Two and a half years after the rocking Entertain You, Bronze Radio Return, uhh, return with an album befittingly named for the songwriting whims indulged. If its predecessor was designed to be featured in commercials, the acoustic-based Chillers is full of tracks longing to occupy those sappy scenes of reconciliation between two leads when everything aligns for the titular character. The vibe is not an accident. It's a collection of previously released, uhh, chillers, from the Connecticut-based band, along with a handful of demos, which in at least one case is better than the official version. Whether or not the tunes were tailored for film or TV, they nestle in nicely with the arrival of cooler temperatures.
Previously, I've used the last Album Notes each year to reflect on the preceding 12 months in music.
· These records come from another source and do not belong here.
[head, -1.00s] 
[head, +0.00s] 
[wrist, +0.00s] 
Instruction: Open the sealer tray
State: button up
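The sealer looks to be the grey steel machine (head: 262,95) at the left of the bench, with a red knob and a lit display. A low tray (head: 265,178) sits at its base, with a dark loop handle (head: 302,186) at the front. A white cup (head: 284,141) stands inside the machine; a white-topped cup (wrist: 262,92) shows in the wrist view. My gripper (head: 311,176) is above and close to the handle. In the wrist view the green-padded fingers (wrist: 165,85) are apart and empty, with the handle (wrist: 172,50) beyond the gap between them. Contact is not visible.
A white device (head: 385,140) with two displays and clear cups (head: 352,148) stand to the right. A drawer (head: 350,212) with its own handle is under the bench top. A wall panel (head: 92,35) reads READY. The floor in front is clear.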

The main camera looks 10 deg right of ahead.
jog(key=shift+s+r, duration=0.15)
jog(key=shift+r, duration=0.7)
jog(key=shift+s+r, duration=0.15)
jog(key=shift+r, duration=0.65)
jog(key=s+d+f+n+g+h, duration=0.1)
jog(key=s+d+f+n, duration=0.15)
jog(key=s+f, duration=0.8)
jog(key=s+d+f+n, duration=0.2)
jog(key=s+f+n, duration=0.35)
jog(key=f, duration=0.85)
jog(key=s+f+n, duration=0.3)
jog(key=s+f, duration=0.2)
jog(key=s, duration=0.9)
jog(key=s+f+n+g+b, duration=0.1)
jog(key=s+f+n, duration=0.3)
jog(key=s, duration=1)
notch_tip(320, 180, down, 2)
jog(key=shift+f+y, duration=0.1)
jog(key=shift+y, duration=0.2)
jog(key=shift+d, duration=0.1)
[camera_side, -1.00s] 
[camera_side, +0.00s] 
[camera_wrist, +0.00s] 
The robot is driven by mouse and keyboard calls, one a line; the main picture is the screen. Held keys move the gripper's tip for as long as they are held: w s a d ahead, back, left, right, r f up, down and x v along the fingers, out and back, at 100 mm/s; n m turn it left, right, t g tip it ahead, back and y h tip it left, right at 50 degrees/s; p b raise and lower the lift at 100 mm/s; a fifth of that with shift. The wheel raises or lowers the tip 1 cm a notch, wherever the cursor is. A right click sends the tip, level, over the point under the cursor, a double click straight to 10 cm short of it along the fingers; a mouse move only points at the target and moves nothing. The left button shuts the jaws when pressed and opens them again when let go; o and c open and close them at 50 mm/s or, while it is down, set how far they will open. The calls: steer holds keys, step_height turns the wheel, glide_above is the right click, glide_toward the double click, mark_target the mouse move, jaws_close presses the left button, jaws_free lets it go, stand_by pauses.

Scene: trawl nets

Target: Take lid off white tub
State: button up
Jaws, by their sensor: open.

The easy take is that the return of live music was undoubtedly welcomed and served as a cathartic release. Unfortunately, we find 2021 concluding in a manner far too similarly to where we were a year ago, and as 2021 comes to a close, I am left with a broader feeling of, "Wait, what really happened this year?"
Music aside, last New Year's Eve feels like it was half a decade ago. The events on the January 6 seem as if from another lifetime. Or reality. Did the Tokyo Olympics actually take place this summer? What a blur. I find it almost unfathomable that we're about to turn the calendar over to 2022. With that, I have no grand observations and will attempt to make no pithy summaries on this current state of life. Too much retrospection leaves my brain feeling little more than a "wow" of disbelief. Thank goodness for music.
And on that note, here are my ten favorite albums of 2021, in alphabetical order:
Cheeckface - Emphatically No.
Aaron Frazer - Introducing...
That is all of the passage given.